The Westminster Shorter Catechism.

III. The Shorter Catechism-Q & A 9-10 Creation.

Q and A #9.

Q. 9 What is the work of creation?

A. 9 The work of creation is God’s making all things of nothing, by the word of His power, in the space of six days, and all very good.

First in order is the declaration that God created from nothing. God did not create from anything which existed apart from His creative activity. There was nothing outside of God that He was subject to when He created all things. He created man from the dust and woman from man, but He also created the dust before He created man, and that from nothing else. Secondly, the catechism affirms the testimony of scripture that creation was a work of the Holy Trinity. “In the beginning God” (v. 1), finds some differentiation when we read that “the Spirit of God was hovering over the face of the waters” (v. 2). Just as God could have performed all this work in an instant, we could also read that this was done without the mention of the Spirit. Furthermore we also read, “then God said” (v. 3), when one assumes that creation could have also happened without the word being spoken. However, by this very revelation we understand that it was in fact through His Word that the whole of creation came into existence, a point which John in his gospel account echoes (1:1-3 Cf. Ps. 33:6, 9).

Thirdly, all things were created in the space or span of six days. These were not days of indefinite duration, for they were marked out by day and night (Gen. 1). There is no indication that this day and night are anything different than our own day and night in time. Furthermore, in creating day and night He created time and history. History no more stands over and above God as any other part of His created order. Finally, He looked upon all He had made and declared it to be very good. “Then God saw everything that He had made, and indeed it was very good” (Gen. 1:31 Cf. 1:1). One might ask two things here, in these beginning words. Why would God take six days, and why create from nothing that which was without form and covered in darkness? Whatever else may be said this much seems evident-God had more than the end in view. God could have went straight to the finished form without delay. However, like an artist with a blank canvas or sculpturer with a lump of clay, God seems to have enjoyed the process as much as the finished product.

Q and A #10.

Q. 10 How did God create man?

A. 10 God created man,-male and female,-after His own image,-in knowledge, righteousness, and holiness,-with dominion over the creatures.

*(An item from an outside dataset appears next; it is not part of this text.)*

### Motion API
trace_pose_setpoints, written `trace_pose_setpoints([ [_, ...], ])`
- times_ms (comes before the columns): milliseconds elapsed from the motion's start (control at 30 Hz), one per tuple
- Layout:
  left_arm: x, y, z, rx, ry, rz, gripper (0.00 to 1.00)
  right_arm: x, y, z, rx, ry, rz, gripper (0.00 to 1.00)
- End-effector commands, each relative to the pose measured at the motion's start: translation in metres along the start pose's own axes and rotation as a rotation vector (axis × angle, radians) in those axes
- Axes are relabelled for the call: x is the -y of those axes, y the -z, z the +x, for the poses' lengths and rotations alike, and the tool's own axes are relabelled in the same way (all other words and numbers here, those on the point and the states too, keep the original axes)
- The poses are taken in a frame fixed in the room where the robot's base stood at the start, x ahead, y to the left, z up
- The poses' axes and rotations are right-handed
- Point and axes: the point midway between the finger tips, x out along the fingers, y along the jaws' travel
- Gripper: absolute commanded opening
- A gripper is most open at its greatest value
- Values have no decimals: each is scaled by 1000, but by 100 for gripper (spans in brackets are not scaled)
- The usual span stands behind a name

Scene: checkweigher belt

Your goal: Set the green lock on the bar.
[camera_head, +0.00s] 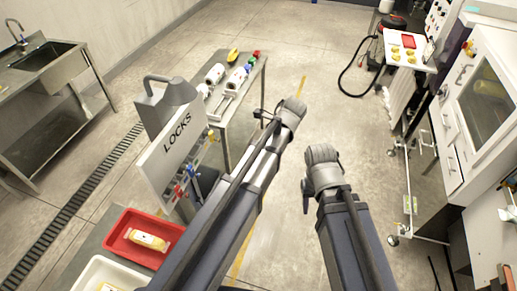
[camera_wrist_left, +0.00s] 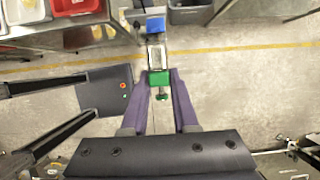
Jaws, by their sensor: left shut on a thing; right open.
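The green lock (camera_wrist_left: 158,78) is between the two purple fingers of my left gripper (camera_wrist_left: 160,82) in the left wrist view. The fingers are shut on it. A grey metal piece (camera_wrist_left: 157,55) and a blue part (camera_wrist_left: 155,25) line up beyond it; I cannot tell whether they touch it. In the head view my left gripper and the green lock are hidden or too small to make out. My right gripper (camera_head: 306,195) hangs below its wrist over open floor, open, with nothing seen in it. I cannot clearly pick out the bar in either view.
A white LOCKS board (camera_head: 177,140) with small coloured locks (camera_head: 181,190) stands left of my left arm. A red tray (camera_head: 118,240) with a yellow item is at the lower left. A steel table (camera_head: 228,112) holds cylinders and coloured pieces. Floor lies clear in the middle.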

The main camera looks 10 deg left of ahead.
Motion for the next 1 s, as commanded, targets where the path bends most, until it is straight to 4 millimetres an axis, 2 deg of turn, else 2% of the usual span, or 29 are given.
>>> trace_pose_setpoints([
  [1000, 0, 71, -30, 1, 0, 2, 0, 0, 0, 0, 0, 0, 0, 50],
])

There is a lot of truth packed into this short answer. First of all, the catechism affirms that God created both male and female (Gen. 1:27). This was necessary for several reasons. Firstly, like the rest of creation, man was to be fruitful and multiply (Gen. 1:28). Secondly, Adam needed a helper comparable to him to fulfill the dominion mandate which was also a reason for the first point. Thirdly, it was not good for man to be alone (2:18). The companionship that humans share is reflective of the fellowship of the Trinity and part of our image bearing. The second main point which the catechism affirms is that humanity, male and female, are made in God’s image. As noted, this is the image bearing of the only God who is one in substance but three in persons, for we read that God said, “let Us make man in Our image” (Gen. 1:26). The dominion mandate is directly related to and reflective of our uniqueness as the creature who has been created in God’s image. Our understanding of all that is meant by this image, can be seen in the mandate given.

The catechism, to this end, seeks to delineate three things which connect this image to the mandate given. Firstly, there is knowledge. This is absolutely crucial. The catechism, like the scriptures themselves, begin with epistemology-the study of knowledge (Q & A 1-3). Both our ability to know and what we know are equally dependent on our Creator. Our epistemological activity is part of our image bearing. Furthermore, the catechism rightly places this as the first in order of priority. It is part and parcel of the work of redemption to renew this most fundamental aspect of our image. The new man is “renewed in knowledge according to the image of Him who created him” (Col. 3:10). Secondly, the catechism affirms that man is also a moral agent. Ethics cannot be separated from epistemology, for we were created in “righteousness, and holiness.” This also is what is involved in redemption of the image of God in us, for the new man was “created according to God, in true righteousness and holiness” (Eph. 4:24).